- _Required task_: Send back exactly the lines from the opening line of the records below through the one with "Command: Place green".

* START *

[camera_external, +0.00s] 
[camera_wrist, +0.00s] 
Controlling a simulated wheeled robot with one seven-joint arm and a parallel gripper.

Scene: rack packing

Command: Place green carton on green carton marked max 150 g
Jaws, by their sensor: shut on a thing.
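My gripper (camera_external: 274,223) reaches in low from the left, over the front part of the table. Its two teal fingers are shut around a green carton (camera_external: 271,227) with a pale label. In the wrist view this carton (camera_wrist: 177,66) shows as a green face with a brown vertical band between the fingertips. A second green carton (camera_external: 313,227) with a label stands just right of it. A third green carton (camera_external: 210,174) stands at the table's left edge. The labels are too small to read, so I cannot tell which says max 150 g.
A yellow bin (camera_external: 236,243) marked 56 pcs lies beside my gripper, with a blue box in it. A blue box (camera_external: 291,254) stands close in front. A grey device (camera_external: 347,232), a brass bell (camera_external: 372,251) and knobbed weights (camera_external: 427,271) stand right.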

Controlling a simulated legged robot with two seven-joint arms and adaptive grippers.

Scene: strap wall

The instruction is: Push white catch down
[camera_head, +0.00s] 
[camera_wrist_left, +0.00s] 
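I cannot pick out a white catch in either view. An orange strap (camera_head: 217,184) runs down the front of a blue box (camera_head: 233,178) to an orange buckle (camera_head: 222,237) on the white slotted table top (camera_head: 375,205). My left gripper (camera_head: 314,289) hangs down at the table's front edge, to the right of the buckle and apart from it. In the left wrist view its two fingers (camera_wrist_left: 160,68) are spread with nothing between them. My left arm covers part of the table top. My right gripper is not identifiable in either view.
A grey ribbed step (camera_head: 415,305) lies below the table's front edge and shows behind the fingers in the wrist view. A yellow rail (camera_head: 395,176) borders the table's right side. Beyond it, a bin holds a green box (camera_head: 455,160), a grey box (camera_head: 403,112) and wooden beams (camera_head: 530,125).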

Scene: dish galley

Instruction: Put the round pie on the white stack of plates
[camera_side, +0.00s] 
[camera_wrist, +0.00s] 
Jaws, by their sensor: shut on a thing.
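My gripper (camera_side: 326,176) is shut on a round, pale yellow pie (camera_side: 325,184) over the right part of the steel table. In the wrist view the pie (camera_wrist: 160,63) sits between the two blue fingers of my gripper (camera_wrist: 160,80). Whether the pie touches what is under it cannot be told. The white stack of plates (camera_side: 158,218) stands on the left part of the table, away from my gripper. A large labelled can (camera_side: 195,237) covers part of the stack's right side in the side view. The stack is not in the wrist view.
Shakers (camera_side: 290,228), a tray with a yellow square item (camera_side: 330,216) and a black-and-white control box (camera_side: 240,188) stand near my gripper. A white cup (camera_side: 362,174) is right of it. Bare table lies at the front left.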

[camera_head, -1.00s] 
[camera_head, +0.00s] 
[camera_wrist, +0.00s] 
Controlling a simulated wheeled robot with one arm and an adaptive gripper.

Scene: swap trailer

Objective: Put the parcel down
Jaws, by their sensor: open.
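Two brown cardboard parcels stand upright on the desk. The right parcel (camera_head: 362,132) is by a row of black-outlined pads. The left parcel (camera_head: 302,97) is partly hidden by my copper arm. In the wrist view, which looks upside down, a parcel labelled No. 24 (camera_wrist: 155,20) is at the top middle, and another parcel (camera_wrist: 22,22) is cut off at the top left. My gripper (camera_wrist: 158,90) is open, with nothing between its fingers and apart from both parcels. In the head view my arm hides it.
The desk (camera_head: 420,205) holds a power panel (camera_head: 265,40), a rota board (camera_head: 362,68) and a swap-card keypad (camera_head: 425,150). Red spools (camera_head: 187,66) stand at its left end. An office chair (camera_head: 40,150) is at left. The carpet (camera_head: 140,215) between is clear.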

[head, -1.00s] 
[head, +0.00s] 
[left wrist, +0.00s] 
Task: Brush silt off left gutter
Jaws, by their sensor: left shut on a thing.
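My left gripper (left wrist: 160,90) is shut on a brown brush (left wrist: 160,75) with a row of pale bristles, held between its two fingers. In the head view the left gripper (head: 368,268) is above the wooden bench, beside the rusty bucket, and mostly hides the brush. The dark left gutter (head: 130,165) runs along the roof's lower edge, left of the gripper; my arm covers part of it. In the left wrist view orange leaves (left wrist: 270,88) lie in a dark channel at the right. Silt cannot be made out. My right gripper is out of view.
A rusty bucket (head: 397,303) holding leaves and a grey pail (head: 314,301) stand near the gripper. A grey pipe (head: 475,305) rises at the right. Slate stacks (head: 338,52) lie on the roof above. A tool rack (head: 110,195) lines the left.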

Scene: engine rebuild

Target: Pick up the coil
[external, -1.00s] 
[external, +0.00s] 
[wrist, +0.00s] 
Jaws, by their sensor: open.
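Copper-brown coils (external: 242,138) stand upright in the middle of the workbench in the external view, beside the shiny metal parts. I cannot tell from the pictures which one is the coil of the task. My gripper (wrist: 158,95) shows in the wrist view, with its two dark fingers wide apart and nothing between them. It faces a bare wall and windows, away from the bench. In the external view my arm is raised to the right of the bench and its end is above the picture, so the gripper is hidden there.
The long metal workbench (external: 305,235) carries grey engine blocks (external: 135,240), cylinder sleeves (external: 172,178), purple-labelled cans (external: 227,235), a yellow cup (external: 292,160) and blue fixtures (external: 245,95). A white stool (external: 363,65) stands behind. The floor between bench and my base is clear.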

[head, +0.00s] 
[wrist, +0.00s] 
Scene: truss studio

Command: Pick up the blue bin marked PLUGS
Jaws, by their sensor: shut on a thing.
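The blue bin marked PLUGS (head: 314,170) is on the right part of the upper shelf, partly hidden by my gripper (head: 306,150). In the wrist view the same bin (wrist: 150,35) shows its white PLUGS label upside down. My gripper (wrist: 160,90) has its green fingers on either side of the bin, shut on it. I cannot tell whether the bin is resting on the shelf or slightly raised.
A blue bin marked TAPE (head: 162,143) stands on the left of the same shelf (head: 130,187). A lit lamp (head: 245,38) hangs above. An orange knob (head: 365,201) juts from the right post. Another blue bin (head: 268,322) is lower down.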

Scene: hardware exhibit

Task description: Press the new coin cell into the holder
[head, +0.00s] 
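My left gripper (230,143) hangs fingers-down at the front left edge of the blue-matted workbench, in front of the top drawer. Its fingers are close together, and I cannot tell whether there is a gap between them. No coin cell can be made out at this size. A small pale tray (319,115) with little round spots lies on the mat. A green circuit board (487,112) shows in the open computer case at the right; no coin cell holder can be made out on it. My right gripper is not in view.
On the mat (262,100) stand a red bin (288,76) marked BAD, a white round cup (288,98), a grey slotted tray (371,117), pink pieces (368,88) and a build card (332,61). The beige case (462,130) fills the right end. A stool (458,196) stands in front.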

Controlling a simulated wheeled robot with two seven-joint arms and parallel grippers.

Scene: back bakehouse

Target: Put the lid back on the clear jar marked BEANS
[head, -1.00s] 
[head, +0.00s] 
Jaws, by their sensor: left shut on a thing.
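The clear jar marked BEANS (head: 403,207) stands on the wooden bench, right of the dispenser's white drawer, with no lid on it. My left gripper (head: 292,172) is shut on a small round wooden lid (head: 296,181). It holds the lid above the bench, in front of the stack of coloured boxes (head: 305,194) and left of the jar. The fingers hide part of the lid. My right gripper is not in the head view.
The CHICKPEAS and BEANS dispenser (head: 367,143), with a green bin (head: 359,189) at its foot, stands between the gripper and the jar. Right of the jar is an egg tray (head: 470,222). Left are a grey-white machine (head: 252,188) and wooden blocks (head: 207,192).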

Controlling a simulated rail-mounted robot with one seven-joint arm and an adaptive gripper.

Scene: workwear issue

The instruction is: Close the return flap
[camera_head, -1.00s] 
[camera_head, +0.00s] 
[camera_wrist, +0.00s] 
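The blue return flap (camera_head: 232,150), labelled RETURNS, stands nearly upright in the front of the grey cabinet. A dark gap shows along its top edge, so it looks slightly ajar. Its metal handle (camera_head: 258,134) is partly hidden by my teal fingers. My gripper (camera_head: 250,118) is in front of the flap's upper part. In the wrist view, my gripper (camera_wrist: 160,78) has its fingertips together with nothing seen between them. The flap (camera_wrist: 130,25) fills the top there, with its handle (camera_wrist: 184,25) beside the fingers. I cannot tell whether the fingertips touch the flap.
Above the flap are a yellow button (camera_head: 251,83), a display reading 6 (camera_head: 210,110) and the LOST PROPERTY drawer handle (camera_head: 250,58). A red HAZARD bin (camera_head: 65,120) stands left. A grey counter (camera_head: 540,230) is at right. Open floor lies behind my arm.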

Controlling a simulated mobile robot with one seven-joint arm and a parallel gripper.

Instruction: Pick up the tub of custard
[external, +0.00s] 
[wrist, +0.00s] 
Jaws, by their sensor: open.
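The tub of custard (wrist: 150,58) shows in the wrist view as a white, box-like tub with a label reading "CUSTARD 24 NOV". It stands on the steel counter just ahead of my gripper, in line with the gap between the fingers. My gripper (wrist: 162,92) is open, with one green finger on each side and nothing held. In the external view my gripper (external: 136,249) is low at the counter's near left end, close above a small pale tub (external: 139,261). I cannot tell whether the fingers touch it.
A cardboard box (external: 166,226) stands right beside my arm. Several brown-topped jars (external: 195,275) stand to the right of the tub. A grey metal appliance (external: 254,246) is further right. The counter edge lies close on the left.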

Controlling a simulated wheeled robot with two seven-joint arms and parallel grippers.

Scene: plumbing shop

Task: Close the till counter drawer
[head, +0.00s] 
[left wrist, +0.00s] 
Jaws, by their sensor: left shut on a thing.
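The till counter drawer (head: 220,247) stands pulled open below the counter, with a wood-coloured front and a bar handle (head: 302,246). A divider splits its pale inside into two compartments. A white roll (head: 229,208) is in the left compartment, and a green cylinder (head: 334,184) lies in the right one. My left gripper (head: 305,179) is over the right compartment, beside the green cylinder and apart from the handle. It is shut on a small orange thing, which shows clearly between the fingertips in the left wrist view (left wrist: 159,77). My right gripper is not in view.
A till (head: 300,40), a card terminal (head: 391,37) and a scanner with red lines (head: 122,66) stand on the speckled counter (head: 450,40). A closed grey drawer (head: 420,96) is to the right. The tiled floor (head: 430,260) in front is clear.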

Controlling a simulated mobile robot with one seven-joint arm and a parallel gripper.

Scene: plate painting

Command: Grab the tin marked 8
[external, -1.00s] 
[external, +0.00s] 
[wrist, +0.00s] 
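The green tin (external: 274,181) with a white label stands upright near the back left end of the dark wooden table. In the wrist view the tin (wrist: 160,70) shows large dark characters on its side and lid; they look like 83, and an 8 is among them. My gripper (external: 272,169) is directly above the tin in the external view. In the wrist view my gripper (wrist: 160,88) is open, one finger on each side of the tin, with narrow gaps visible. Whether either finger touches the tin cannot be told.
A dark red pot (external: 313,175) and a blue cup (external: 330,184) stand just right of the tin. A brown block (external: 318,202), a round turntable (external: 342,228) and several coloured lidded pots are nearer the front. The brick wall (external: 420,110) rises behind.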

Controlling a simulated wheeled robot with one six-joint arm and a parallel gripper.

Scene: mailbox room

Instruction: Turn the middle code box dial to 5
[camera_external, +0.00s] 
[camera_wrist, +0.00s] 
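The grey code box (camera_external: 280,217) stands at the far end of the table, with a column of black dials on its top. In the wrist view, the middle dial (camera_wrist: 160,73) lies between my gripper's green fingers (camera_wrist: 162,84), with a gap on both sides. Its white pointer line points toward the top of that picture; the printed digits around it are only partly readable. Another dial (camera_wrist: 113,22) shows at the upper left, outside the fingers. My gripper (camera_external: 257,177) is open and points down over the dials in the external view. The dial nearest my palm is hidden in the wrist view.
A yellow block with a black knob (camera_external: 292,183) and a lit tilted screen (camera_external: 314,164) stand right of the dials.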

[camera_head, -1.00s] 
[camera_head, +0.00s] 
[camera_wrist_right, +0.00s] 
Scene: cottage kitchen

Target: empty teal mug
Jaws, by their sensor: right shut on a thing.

* END *

- _Written solution_:
[camera_external, +0.00s] 
[camera_wrist, +0.00s] 
Controlling a simulated wheeled robot with one seven-joint arm and a parallel gripper.

Scene: rack packing

Command: Place green carton on green carton marked max 150 g

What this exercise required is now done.